Дирижер Теодор Курентзис об эволюции исполнительства
Оркестр Курентзиса исполняет Моцарта так, как завещал сам композитор.
Главным музыкальным событием Международного фестиваля «Дягилев P. S. «в Петербурге стало выступление пермского хора и оркестра Music Aeterna под управлением маэстро Теодора Курентзиса. Оперу опер — «Дон Жуана» Моцарта — они представили в концертном исполнении с европейским составом солистов.

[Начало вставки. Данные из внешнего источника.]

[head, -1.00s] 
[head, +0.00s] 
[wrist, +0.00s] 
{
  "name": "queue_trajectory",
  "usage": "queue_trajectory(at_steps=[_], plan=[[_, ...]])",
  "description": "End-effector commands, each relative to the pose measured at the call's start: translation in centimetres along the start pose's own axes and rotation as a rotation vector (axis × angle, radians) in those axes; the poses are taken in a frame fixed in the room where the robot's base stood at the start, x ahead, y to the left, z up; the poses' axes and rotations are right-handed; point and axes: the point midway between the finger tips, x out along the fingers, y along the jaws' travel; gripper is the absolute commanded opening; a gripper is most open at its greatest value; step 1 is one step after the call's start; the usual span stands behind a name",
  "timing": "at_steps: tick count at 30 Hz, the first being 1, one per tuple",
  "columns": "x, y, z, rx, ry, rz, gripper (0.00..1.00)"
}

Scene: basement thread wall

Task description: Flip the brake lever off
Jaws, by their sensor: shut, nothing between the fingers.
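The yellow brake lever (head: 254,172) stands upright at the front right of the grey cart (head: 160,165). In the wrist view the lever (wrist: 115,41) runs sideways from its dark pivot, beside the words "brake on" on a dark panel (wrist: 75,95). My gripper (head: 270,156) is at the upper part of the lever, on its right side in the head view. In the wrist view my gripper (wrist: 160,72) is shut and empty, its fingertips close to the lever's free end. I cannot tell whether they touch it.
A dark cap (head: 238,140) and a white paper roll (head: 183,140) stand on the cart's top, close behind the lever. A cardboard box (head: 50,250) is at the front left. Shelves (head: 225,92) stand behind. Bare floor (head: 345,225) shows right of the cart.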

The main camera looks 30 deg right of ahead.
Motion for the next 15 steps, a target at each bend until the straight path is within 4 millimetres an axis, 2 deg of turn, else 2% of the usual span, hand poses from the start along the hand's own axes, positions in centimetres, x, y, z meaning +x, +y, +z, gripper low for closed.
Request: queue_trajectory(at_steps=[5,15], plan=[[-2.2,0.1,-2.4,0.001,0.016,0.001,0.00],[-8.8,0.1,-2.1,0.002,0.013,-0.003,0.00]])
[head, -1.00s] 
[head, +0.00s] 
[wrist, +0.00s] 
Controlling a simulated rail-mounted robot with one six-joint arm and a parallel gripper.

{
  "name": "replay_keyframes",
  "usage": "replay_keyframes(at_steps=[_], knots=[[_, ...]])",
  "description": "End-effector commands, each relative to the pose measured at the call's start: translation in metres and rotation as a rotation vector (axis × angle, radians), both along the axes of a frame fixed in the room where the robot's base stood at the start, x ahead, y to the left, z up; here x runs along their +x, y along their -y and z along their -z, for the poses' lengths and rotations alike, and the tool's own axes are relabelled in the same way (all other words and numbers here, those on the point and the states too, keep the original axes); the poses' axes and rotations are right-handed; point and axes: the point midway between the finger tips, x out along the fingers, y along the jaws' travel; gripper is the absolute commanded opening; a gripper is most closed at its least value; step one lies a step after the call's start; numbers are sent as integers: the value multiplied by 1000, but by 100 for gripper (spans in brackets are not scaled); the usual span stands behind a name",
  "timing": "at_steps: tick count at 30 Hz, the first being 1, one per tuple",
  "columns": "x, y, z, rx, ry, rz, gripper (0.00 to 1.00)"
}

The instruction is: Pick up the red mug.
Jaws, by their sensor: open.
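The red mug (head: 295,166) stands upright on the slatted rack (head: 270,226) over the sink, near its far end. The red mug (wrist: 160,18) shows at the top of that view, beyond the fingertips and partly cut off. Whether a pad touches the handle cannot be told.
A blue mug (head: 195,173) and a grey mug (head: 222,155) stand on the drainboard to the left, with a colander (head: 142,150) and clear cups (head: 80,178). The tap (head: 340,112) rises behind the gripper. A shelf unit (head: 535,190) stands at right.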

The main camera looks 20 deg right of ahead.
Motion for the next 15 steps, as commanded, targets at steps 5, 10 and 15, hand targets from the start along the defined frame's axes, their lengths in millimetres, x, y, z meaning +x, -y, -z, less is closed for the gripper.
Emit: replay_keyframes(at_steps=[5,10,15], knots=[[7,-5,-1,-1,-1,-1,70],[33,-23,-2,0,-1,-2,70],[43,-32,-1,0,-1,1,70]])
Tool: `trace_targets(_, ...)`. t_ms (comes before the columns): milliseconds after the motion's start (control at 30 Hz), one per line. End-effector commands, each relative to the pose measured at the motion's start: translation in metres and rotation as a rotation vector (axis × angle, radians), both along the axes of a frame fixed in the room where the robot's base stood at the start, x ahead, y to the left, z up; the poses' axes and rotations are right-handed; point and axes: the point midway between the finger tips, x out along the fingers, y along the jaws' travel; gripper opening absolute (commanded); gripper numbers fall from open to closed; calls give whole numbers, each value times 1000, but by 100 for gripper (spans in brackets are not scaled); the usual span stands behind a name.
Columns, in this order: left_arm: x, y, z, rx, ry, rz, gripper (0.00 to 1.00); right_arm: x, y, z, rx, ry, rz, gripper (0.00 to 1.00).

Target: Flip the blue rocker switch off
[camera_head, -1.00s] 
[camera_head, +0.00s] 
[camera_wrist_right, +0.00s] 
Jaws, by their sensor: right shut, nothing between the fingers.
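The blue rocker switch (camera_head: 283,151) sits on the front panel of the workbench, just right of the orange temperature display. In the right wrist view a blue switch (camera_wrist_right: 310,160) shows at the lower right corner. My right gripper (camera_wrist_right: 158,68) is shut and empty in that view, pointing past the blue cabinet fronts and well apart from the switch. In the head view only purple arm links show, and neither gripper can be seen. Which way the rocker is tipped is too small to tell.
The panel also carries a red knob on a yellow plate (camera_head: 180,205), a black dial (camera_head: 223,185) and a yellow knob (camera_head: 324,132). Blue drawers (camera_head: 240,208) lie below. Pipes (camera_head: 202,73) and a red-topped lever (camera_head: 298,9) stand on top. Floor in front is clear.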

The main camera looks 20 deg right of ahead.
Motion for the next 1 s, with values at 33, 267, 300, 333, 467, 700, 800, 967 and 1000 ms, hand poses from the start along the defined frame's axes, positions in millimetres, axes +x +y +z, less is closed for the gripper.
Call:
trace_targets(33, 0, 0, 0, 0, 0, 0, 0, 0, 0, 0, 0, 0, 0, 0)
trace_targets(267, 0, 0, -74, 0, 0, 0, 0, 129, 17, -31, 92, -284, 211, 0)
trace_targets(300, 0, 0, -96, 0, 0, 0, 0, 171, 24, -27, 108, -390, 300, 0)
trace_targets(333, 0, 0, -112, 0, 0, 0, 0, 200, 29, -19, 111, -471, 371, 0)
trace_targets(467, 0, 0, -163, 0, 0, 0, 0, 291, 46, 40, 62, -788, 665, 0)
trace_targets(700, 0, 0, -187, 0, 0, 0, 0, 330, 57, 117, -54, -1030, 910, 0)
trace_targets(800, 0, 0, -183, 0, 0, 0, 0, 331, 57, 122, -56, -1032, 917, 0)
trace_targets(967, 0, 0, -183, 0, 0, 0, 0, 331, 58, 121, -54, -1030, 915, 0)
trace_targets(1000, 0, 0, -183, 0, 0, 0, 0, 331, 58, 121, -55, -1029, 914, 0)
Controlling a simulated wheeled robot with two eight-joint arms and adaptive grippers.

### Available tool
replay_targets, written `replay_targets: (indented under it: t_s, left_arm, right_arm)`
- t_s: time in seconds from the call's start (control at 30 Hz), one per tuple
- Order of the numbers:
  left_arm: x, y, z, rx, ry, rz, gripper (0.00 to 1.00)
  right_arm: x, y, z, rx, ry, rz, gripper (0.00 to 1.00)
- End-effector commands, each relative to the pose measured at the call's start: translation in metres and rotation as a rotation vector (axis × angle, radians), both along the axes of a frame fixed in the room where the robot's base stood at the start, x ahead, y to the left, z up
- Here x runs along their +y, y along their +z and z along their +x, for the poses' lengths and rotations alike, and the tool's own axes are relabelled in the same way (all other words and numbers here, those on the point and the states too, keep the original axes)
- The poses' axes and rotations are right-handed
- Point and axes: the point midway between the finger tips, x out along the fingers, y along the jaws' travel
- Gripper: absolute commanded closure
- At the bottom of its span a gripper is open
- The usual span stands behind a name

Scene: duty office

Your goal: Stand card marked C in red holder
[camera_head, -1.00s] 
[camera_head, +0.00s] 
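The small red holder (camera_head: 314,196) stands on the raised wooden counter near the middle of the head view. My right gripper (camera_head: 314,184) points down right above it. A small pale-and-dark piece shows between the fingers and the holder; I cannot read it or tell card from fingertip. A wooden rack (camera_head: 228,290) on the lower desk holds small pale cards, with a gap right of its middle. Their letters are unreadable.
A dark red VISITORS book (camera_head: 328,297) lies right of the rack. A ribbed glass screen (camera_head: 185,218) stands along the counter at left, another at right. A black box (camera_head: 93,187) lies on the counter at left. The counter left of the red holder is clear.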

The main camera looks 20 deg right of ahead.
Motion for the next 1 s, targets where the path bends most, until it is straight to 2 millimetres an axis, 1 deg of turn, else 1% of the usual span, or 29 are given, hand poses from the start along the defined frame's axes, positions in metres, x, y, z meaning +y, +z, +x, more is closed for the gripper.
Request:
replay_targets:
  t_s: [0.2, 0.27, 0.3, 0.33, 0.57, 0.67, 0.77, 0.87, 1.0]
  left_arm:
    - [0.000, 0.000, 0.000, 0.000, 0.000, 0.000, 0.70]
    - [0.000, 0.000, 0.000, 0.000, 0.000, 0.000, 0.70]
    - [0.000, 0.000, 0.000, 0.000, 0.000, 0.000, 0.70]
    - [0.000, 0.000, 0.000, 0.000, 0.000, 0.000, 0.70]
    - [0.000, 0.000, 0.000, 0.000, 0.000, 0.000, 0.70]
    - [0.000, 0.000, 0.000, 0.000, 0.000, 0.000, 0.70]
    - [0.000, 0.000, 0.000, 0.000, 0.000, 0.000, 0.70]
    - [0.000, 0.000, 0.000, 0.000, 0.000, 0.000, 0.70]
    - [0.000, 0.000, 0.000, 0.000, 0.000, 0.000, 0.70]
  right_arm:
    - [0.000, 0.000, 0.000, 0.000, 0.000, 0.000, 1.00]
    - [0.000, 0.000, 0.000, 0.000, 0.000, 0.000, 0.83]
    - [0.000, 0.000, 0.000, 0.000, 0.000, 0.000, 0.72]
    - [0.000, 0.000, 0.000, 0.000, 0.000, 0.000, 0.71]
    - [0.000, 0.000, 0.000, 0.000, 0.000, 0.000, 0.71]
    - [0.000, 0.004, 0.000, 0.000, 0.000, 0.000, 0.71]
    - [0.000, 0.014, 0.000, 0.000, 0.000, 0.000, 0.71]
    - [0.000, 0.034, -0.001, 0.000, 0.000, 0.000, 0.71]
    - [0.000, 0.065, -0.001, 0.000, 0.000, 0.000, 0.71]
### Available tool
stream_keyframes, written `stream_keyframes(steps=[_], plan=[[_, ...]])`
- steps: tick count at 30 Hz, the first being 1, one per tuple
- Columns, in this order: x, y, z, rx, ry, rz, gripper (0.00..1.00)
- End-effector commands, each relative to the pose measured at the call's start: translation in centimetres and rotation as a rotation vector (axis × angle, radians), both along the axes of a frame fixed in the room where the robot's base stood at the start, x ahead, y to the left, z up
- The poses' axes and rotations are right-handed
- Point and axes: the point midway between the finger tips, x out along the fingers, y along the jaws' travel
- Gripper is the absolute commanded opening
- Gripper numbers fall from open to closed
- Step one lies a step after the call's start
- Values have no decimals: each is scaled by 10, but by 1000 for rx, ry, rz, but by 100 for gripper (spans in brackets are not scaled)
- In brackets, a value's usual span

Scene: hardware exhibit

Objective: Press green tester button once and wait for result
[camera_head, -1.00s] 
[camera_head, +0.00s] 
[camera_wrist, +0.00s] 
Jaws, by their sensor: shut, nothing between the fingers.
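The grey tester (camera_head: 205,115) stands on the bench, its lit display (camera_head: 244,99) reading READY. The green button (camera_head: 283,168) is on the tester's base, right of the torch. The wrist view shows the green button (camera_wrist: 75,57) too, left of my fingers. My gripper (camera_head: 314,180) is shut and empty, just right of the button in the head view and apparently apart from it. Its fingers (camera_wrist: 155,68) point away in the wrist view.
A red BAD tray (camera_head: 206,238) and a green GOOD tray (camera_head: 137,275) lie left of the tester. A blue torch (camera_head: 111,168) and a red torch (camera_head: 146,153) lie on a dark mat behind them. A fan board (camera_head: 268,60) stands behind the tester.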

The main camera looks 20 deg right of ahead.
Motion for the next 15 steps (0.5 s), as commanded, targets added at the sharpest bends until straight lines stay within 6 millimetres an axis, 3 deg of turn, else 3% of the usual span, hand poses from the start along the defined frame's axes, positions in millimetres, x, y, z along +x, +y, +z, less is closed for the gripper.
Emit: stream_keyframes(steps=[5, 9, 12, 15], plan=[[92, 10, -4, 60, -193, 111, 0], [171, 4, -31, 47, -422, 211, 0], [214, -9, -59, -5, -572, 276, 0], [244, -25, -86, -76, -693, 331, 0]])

Теодор КУРЕНТЗИС рассказал музыкальному критику
Владимиру ДУДИНУ о гениальности Моцарта, политичности Вагнера и о том, как противостоять нашествию Зла.
—
Состав певцов, представленный в «Дон Жуане» на фестивале «Дягилев P. S. «, был командой мечты?— Мне кажется, нет понятия «идеальный состав». Сегодня спели эти певцы, завтра могут быть другие. Все меняются. Вообще ко всему нужно относиться очень гибко. Важнее попасть в нужное состояние. На мой взгляд, в Петербурге нам всем это удалось.
—
А как вас приняли чуть больше недели назад в Дортмунде, где вы исполнили все три оперы так называемой трилогии Моцарта да Понте — «Свадьбу Фигаро», «Так поступают все» и «Дон Жуана»?— В Дортмунде после наших выступлений орали и визжали, как на рок-концерте. Были стоячие овации. Петербургский успех нам показался прохладнее.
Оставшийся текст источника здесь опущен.